Но даже если священные языки и открыли возмож­ность воображения таких сообществ, как Христианский мир, действительную масштабность и правдоподобность этих сообществ нельзя объяснить одними только свя­щенными письменами: в конце концов, их читатели были крошечными островками грамотности, которые возвы­шались над бескрайними океанами необразованности9. Для более полного объяснения требуется взглянуть на взаимоотношение между образованными людьми и их обществами. Было бы ошибкой видеть в первых своего рода теологическую технократию. Языки, опорой кото­рых они были, пусть даже и трудные для понимания, не имели ничего общего с той самоорганизующейся невра­зумительностью, которой обладают жаргоны юристов и экономистов, располагающиеся на обочине представле­ния общества о реальности. Образованные люди были скорее адептами, стратегической стратой в той космоло­гической иерархии, в вершине которой располагалось божественное10. Основополагающие представления о «со­циальных группах» были центростремительными и иерар­хическими, а не ориентированными на границу и гори­зонтальными.
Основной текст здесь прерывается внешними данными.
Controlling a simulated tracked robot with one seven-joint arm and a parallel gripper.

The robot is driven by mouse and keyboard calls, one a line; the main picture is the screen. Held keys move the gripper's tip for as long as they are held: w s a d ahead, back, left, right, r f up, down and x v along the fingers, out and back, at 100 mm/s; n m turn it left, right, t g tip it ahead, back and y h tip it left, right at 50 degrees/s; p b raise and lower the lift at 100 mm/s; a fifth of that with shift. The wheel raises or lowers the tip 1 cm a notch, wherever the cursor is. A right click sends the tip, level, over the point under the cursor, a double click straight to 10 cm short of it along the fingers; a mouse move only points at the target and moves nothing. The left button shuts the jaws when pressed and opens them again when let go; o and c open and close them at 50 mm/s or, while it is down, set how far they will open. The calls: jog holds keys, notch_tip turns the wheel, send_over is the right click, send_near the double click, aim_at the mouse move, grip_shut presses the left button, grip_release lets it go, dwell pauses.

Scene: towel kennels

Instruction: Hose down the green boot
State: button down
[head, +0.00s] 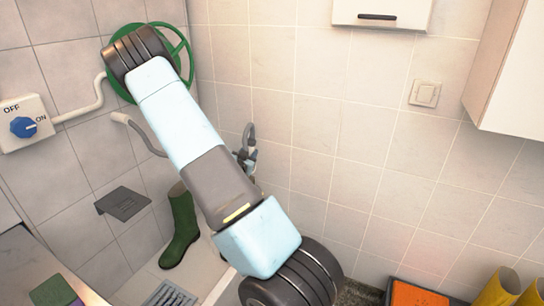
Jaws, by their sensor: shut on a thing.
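The green boot (181,228) stands upright on the pale floor near the wall corner, left of my arm, its opening up. A curved grey tube (141,133) with a paler rounded end rises above and left of the boot; its other end goes behind my arm. A dark grey metal fitting (246,152) shows just right of my arm; I cannot tell whether it joins the tube. No water is visible on the boot.
A box with a blue knob (23,127), marked OFF and ON, is on the left wall, piped towards a green wheel (183,52). A grey shelf (122,203) juts out left of the boot. A floor grate (171,296), orange crate (416,295) and yellow boots (507,288) lie low.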

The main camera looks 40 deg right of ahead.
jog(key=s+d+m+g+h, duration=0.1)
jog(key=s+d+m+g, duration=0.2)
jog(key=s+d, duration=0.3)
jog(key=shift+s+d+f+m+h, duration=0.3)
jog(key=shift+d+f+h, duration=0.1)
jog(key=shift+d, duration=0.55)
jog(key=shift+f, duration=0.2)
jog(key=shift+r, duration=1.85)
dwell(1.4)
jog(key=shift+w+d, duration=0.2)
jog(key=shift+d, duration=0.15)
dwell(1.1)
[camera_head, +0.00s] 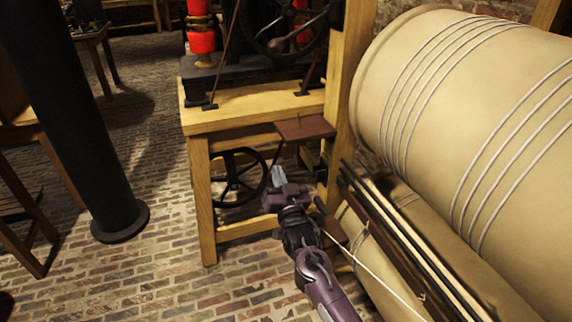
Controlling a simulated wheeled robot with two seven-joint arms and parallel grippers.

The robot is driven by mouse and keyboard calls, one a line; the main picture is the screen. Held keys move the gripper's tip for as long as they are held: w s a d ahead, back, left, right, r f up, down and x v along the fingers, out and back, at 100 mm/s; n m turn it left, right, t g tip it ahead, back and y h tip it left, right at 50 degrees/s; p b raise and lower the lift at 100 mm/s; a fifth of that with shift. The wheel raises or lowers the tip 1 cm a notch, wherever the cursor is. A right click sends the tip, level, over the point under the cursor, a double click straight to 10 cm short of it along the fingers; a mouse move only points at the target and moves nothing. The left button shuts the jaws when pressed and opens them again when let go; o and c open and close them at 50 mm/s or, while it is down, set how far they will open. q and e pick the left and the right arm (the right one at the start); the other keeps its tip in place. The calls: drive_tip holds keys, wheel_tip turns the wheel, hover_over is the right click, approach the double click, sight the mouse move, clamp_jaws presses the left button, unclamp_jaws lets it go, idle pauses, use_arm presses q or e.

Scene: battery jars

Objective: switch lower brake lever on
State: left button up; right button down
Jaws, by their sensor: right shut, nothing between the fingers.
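My right gripper (279,176) is in the middle of the view, its arm coming up from the bottom. It is shut and empty, in front of the wooden frame. A flat brown wooden piece (305,128) sticks out from the frame above the gripper. A second brown piece (335,231) is lower, just right of my wrist and partly hidden by my arm. Which of these belongs to the lower brake lever, and its on or off position, I cannot tell. My left gripper is not in view.
A large rope-wound drum (450,75) fills the right side, with long dark rods (400,235) below it. A spoked wheel (239,176) sits under the wooden bench (240,108). A black column (75,110) stands at left. The brick floor (150,270) between is clear.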

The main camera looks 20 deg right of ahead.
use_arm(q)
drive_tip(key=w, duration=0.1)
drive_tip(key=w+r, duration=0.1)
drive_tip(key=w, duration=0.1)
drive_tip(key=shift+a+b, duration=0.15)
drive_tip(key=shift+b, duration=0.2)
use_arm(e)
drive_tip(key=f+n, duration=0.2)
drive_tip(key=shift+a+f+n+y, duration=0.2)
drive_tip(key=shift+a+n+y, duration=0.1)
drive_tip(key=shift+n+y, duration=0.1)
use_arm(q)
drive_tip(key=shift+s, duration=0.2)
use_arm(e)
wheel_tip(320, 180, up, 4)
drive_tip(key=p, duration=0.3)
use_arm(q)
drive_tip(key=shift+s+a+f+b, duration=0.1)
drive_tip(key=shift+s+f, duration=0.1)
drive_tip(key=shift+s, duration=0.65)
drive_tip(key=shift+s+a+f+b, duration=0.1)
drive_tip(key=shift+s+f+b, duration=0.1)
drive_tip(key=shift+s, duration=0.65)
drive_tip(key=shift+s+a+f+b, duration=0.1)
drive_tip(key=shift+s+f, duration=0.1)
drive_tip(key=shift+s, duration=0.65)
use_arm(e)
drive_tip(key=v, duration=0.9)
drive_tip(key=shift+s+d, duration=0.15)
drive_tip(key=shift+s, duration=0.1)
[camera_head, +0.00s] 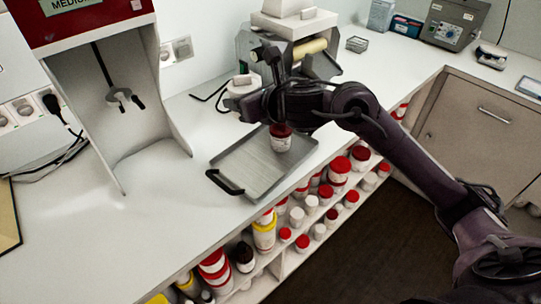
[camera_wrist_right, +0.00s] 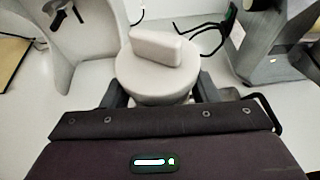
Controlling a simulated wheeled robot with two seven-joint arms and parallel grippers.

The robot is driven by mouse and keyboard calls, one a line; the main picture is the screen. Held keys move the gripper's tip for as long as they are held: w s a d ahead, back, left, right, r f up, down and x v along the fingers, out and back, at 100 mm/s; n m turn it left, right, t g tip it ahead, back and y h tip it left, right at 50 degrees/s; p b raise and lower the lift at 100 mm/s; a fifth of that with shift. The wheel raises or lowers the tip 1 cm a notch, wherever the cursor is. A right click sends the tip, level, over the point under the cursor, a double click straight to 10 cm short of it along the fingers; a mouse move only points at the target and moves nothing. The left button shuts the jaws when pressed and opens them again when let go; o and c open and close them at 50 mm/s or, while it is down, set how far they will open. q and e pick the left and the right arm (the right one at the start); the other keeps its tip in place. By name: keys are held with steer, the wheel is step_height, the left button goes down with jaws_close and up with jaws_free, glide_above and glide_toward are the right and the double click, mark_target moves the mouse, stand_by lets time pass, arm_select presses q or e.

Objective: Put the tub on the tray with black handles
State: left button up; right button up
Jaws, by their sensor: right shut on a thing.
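A white round tub (camera_head: 240,88) with a bar-shaped grip on its lid is at the end of my right arm, behind the tray. In the right wrist view the tub (camera_wrist_right: 155,68) sits between the two dark fingers of my right gripper (camera_wrist_right: 157,97), which is shut on it. Its underside is hidden, so I cannot tell whether it touches the counter. The metal tray (camera_head: 245,165) lies on the counter, with one black handle (camera_head: 225,182) showing at its near left end. The far end is hidden by my arm. My left gripper is not in view.
A red-lidded jar (camera_head: 280,138) stands on the tray's right part. A mill-like machine (camera_head: 300,45) is behind my arm. A red and grey dispenser (camera_head: 110,90) stands at left. Shelves of jars (camera_head: 320,200) run below the counter edge. The left front counter is clear.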

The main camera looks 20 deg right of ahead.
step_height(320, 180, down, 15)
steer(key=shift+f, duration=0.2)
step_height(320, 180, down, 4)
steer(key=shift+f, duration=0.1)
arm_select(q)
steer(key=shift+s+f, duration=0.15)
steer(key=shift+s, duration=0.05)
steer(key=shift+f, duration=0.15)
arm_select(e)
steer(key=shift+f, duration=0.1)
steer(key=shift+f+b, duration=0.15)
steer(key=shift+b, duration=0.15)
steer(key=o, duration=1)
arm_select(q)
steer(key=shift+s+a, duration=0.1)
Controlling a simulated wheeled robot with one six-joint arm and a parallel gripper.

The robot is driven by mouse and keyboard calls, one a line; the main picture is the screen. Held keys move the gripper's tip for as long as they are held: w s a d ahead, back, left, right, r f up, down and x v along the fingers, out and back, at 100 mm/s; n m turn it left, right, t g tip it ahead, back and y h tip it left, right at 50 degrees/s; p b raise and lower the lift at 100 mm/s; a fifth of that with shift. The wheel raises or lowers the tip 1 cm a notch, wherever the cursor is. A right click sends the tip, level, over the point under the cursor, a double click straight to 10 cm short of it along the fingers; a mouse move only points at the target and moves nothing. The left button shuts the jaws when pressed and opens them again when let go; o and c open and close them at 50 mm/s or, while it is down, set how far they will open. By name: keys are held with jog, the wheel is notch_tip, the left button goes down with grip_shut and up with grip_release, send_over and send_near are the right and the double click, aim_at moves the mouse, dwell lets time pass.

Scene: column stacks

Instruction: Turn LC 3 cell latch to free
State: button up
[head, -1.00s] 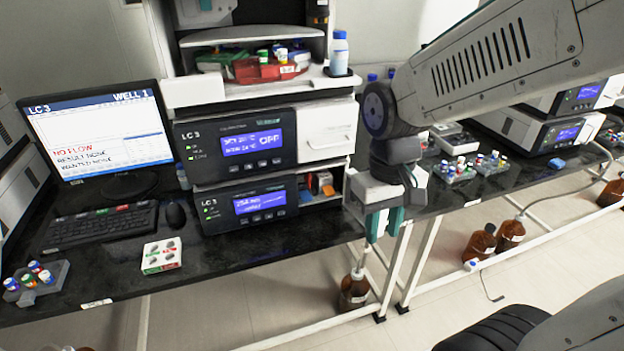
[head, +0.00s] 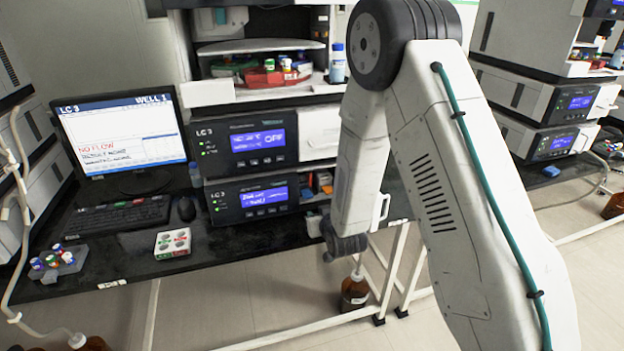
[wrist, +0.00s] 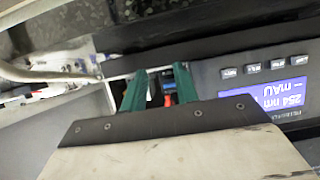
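The lower LC 3 module (head: 252,211) has an open cell compartment at its right end, with an orange part (head: 326,184) inside in the head view. In the wrist view the module's dark front (wrist: 228,90) shows upside down on the right, reading 254 nm. My gripper (wrist: 160,82) points at the compartment opening. Its two green fingers stand apart, with a small red-orange part (wrist: 168,100) and a blue part visible between them. I see no contact. I cannot tell which part is the latch or how it is turned. In the head view my arm hides the gripper's fingers.
The upper LC 3 module (head: 243,143) sits directly above. A monitor (head: 122,135), keyboard (head: 117,215), mouse (head: 186,208) and white button box (head: 172,243) are to the left. A pale tube (wrist: 45,74) crosses the left of the wrist view. A brown bottle (head: 355,291) stands below the bench.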

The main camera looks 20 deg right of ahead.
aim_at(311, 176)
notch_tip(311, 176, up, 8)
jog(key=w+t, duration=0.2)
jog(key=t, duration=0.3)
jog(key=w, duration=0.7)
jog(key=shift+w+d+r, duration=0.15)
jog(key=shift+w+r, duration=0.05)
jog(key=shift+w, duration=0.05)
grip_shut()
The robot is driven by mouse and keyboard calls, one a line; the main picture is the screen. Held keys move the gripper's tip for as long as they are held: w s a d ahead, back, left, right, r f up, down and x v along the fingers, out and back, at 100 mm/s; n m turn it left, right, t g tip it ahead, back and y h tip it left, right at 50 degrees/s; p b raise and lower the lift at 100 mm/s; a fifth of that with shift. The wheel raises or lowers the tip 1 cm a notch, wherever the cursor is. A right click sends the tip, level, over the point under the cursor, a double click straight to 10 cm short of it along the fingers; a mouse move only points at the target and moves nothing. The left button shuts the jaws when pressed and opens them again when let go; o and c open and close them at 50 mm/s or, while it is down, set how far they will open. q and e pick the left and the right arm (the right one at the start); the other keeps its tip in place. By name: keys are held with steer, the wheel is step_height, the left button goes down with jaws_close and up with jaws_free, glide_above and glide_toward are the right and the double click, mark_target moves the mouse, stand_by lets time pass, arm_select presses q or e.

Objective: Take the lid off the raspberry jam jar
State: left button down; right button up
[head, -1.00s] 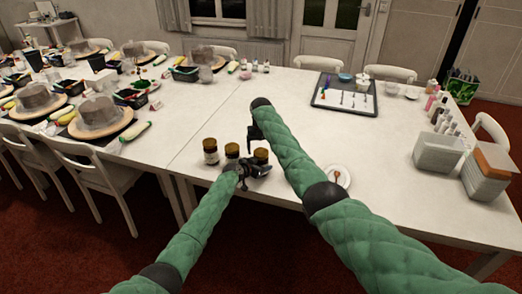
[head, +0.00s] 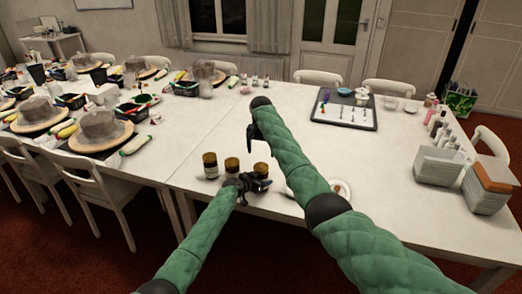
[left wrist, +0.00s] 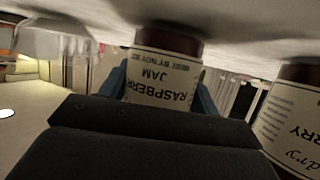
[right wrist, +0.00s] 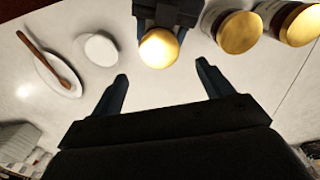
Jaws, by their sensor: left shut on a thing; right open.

Удивительную власть папского престола в пору его наивысшего могущества можно понять лишь через существование трансевропейского ученого мира, пишущего на латыни, и такого представления о мире, раз­деляемого буквально каждым, согласно которому двуязыч­ная интеллигенция, выполняющая роль посредника между разговорным языком и латынью, служила также посред­ником между землей и небом. (Ужас отлучения являет­ся отражением этой космологии.)

И все-таки, несмотря на всю грандиозность и могуще­ство великих религиозно воображенных сообществ, их спонтанная когерентность со времен позднего Средне­вековья неумолимо угасала. Среди причин этого упадка


мне бы хотелось особо выделить только две, напрямую связанные с уникальной священностью этих сообществ. Первой было воздействие освоения неевропейского ми­ра, которое, главным образом в Европе, однако не только в ней одной, послужило мощным толчком к резкому «расширению культурного и географического горизон­та, а, тем самым, и представлений о различных возмож­ных укладах человеческой жизни»11. Этот процесс уже отчетливо виден в величайших европейских книгах о путешествиях. Обратим внимание на благоговейное опи­сание Кублай-хана, сделанное в конце XIII в. добрым венецианским христианином Марко Поло:

«Одержав победу, великий хан с великой пышностью и торжеством вступил в главный город, называемый Камбалу. Было это в ноябре. Прожил он там февраль до марта, когда была наша пасха. Зная, что это один из наших главных праз­дников, созвал всех христиан и пожелал, чтобы они принес­ли их книгу, где четыре евангелия. Много раз с великим тор­жеством воскуряя ей, благоговейно целовал ее и приказы­вал всем баронам и князьям, бывшим там, делать то же. И то же он делал в главные праздники христиан, как в пасху и в рождество, а также в главные праздники сарацин, иудеев и идолопоклонников. А когда его спрашивали, зачем он это делает, великий хан отвечал:

«Четыре пророка, которым молятся и которых почита­ют в мире. Христиане говорят, что бог их Иисус Христос, са­рацины — Мухаммед, иудеи — Моисей, идолопоклонники — Согомом-баркан (Шакьямуни-бархан), первый бог идолов. Я молюсь и почитаю всех четырех, дабы тот из них, кто на небе старший воистину, помогал мне».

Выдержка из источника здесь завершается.